Teresa Benvenuto, secrétaire nationale de l'Assindatcolfà franceinfo
Car une fois la réponse positive arrivée, le candidat doit encore obtenir un visa avant de venir en Italie avec un permis de séjour de deux ans. On peut souligner un paradoxe italien : le gouvernement affiche sa fermeté contre l'immigration alors que le besoin de main-d'œuvre est très important. Réduire l'immigration illégale, c'est le mantra de Giorgia Meloni. Et à coups d'accord avec les pays de départ, Libye et Tunisie, elle a réussi en 2024, avec une baisse de 60%, même si on a noté une reprise en début d'année 2025.
Sur l'immigration de travail, 450 000 titres de séjour ont été accordés depuis 2023, le patronat estime qu'il faudrait le double pour combler les besoins.

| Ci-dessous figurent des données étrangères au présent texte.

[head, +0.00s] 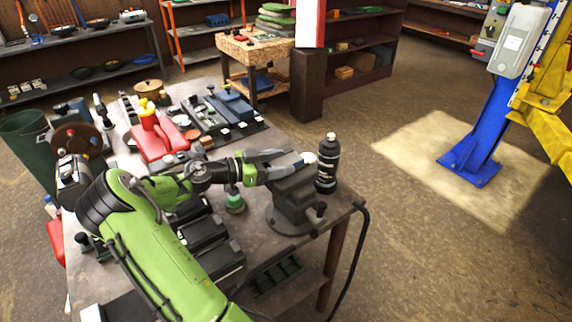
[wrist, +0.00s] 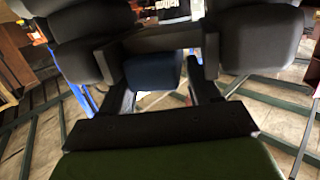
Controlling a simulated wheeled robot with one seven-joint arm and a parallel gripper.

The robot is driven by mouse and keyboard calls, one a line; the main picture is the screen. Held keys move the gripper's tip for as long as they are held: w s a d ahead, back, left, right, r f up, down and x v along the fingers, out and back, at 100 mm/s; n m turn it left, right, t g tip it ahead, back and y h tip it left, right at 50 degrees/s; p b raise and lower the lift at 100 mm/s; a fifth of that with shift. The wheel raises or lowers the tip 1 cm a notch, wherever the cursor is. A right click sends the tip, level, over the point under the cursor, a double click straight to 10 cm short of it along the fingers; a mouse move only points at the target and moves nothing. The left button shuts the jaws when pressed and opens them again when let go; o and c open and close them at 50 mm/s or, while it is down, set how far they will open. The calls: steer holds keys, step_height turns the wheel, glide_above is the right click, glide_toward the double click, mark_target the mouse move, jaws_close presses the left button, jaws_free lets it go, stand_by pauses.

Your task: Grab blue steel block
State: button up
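My gripper (head: 284,164) reaches from my green arm to the grey bench vise (head: 294,204) on the near corner of the workbench. In the wrist view a dark blue block (wrist: 153,72) shows between and just beyond my two fingers (wrist: 163,92). The fingers stand apart, with a visible gap between the block and the right finger. I cannot tell whether the left finger touches it. In the head view the block at the vise cannot be made out behind the fingers; a pale round spot shows by the vise top.
A black bottle (head: 327,163) stands close right of the vise. Black trays and a red toolbox (head: 160,138) crowd the workbench (head: 331,212). A blue lift post (head: 486,125) stands right, past open floor.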

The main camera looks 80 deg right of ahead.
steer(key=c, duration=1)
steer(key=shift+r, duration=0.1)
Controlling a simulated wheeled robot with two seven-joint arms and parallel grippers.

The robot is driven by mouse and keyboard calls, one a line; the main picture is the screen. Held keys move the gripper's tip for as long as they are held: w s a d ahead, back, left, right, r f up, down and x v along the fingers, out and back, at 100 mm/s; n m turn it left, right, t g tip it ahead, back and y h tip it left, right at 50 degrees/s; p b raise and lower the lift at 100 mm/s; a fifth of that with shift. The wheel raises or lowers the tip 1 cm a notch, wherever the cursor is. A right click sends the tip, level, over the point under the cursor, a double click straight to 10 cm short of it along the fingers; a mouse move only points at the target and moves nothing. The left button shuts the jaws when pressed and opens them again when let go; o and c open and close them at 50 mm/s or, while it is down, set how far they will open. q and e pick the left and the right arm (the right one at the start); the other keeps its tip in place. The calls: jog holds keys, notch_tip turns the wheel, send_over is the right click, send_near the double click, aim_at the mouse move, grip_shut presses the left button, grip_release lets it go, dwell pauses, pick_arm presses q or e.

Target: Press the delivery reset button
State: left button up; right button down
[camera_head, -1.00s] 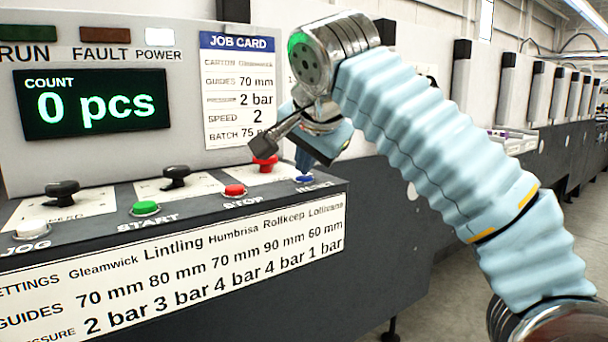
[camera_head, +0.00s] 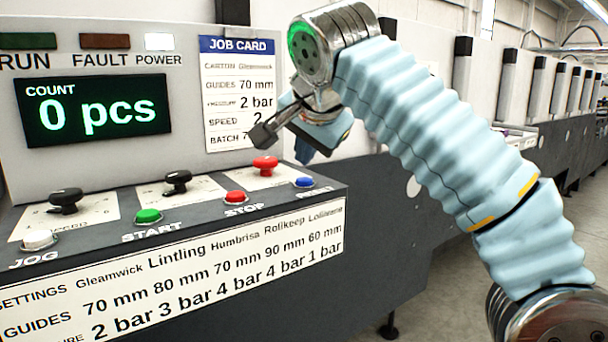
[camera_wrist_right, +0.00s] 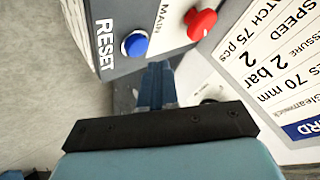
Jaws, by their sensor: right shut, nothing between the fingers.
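The blue reset button (camera_head: 303,182) sits at the right end of the sloped control panel, above the RESET label. It also shows in the right wrist view (camera_wrist_right: 135,44), beside the RESET lettering. My right gripper (camera_head: 304,156) is shut and empty, its blue fingertips pointing down. It hangs above and behind the button, apart from it. In the right wrist view the closed fingers (camera_wrist_right: 157,82) point toward the panel edge near the blue button, with a visible gap. My left gripper is not in view.
A red knob (camera_head: 265,165) stands close to the fingertips. The red stop button (camera_head: 235,197), green start button (camera_head: 148,216), white jog button (camera_head: 40,239) and black knobs (camera_head: 66,200) share the panel. The count display (camera_head: 92,108) reads 0 pcs.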

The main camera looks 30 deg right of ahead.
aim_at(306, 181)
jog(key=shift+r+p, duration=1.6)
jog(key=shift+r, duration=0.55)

Le problème du marché du travail italien est triple. D'abord, il y a une démographie en berne depuis des années : en 20 ans le pays a perdu plus de deux millions de travailleurs âgés de 15 à 34 ans. Ensuite, le manque d'attractivité : le salaire annuel moyen pour un temps plein est inférieur de 10 000 euros à ce qu'il est en France. Enfin, la place des femmes : le taux d'emploi des femmes est le plus bas de toute l'Union européenne.